Defining an ownership policy is no easy task. The OECD guidelines outline its key elements as follows:

  • Clear objectives (for example, strategic objectives versus financial objectives) 
  • Expectations in terms of governance (for example, the independence of the board of directors)  
  • The roles and capacities of the State in relation to SOEs 

Further inspiration can be found from countries that have already established shareholder views. For example, Norway relies on 10 principles of good public governance. The Dutch ownership policy clearly explains in detail how participations are managed and how the State exercises its control. 

A clear shareholder vision is not a luxury, it is necessary if public ownership is to be coherent and forward-looking. It is necessary for 4 reasons in particular: 

  • Strategic clarity 

  • Improving governance 

  • Strengthening public value creation 

  • Credibility and trust 

Åsa Mitsell and Daniel Johansson presented the concrete case of the ownership policy of Sweden. 

The Swedish ownership policy consists of two parts. Part I, State ownership of companies, describes the government's goals, rationale for ownership and view of the purpose of the companies' operations.  

 The Swedish state owns enterprises for 2 reasons: 

  • National interest: the State wants to own certain assets for a strategic purpose 

  • Market interest, e.g. a market failure that the State wants to handle 

Thus, the purpose for SOEs is either to generate profit for shareholders unless parliament decides otherwise. Or to fulfil public service obligations/PPOs – usually aimed at achieving some social benefit.  

The overall vision is that SOEs shall act commercially, sustainably and in an exemplary manner in a way that maintains public trust. 

Part II, The Government's principles for the management and governance of SOEs, describes expectations, requirements and guidelines for the SOEs' governance, management, development and transparency.
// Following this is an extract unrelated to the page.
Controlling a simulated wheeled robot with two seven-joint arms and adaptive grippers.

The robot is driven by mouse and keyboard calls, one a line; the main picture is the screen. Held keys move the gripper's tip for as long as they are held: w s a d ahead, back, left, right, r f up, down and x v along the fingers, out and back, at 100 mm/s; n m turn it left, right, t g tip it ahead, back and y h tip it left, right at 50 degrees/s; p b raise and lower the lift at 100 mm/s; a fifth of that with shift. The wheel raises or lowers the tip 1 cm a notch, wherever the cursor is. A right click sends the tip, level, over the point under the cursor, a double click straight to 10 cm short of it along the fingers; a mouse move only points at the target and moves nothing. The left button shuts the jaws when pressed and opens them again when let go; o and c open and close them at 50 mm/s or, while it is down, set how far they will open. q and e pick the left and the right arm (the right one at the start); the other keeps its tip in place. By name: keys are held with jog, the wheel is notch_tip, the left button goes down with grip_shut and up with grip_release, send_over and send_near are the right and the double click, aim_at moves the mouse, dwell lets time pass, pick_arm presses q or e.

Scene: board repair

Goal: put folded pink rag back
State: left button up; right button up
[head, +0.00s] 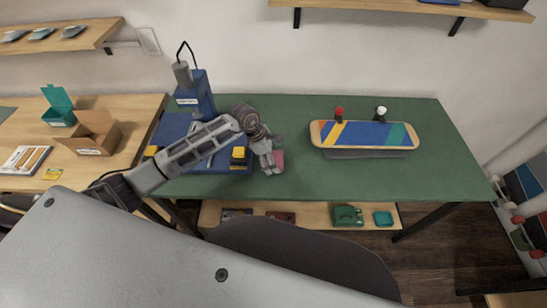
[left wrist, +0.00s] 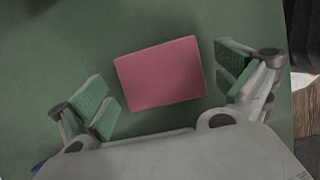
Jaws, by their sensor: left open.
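The folded pink rag (left wrist: 161,74) lies flat on the green table top, between the spread fingers in the left wrist view. In the head view a small part of the rag (head: 279,160) shows beside my gripper; the rest is hidden behind it. My left gripper (head: 270,166) is open above the rag. Its green-padded fingertips (left wrist: 167,86) stand to either side of the rag, apart from it. My right gripper is in neither view.
A skateboard (head: 365,134) rests on the green table (head: 330,181) to the right. A blue tool stand (head: 196,95), blue mat and yellow blocks (head: 238,156) are left. A lower shelf (head: 318,209) holds a green case (head: 347,215). The table's right end is clear.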

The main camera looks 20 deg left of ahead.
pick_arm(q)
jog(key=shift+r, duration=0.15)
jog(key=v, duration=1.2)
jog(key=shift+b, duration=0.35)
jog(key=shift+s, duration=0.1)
More concretely, the 7 principles that guide Swedish SOEs are: 

  1. Act on a commercial basis 

  1. Have good corporate governance 

  1. Generate sustainable value creation 

  1. Have long-term ambitions and good transitioning capacity 

  1. Characterized by security awareness and contribute to the country's preparedness for crisis and war 

  1. Pay reasonable and well-considered remuneration 

  1. Act transparently in relation to their stakeholders 

The Government expects that companies’ business operations are conducted in an exemplary manner, that they rely on these overarching principles and that Government’s management also follows these principles. 

A vivid discussion followed the presentation. 

 

The second part of the event hosted a panel discussion that was moderated by Jeroen Delvoie, Partner at Eubelius and Professor at VUB. It included: 

Lutgart Van den Berghe, Belfius’ Board Member, 

Lionel Desclee, Board Member at Bpost, 

Michaël Vanloubbeeck, CFAO at SFPIM, 

Ann Caluwaerts, Board Member at Bpost, and  

Ewout Görtz, Researcher from GUBERNA 

The key ideas formulated during the Panel Discussion were: 

  • SOEs lack a clear vision of the State 

  • For effective business it is important to take a distance from political engagement, not to depend on political constellations of a government in a specific moment of time. 

  • Through the SFPIM important steps have already been taken in strengthening the governance of SOEs (e.g. the selection process of board members) 

  • Governments want to avoid surprises. The relationship agreement serves as a tool for effective communication 

  • It is important to define the different roles from the very beginning  

Public 2

Sandra Gobert summarised the key takeaways of the event. 

  • Currently, there is no Belgian ownership policy, although it is necessary. Belgium is far from the Swedish example. Besides, the Belgian State holds a highly diversified portfolio compared to Sweden. 

  • The tools to frame the interaction between the State and SOEs are useful developments, e.g. Relationship Agreements. 

  • There is a shift towards higher transparency in relations between the State and SOEs, which is warmly welcome. The glass is getting half full. 

     

In essence, a Belgian ownership policy enables  

  • long term investment. 

  • It ensures clarity of roles of all parties involved. 

  • Even if it could limit strategic autonomy, it enables management autonomy 

State ownership has multiple facets, and States can play different roles in SOEs. Both SOEs and their partners need a clear understanding of what to expect. Clear communication of expectations contributes to transparency, which is essential to building trust among society, international investors, and strategic partners.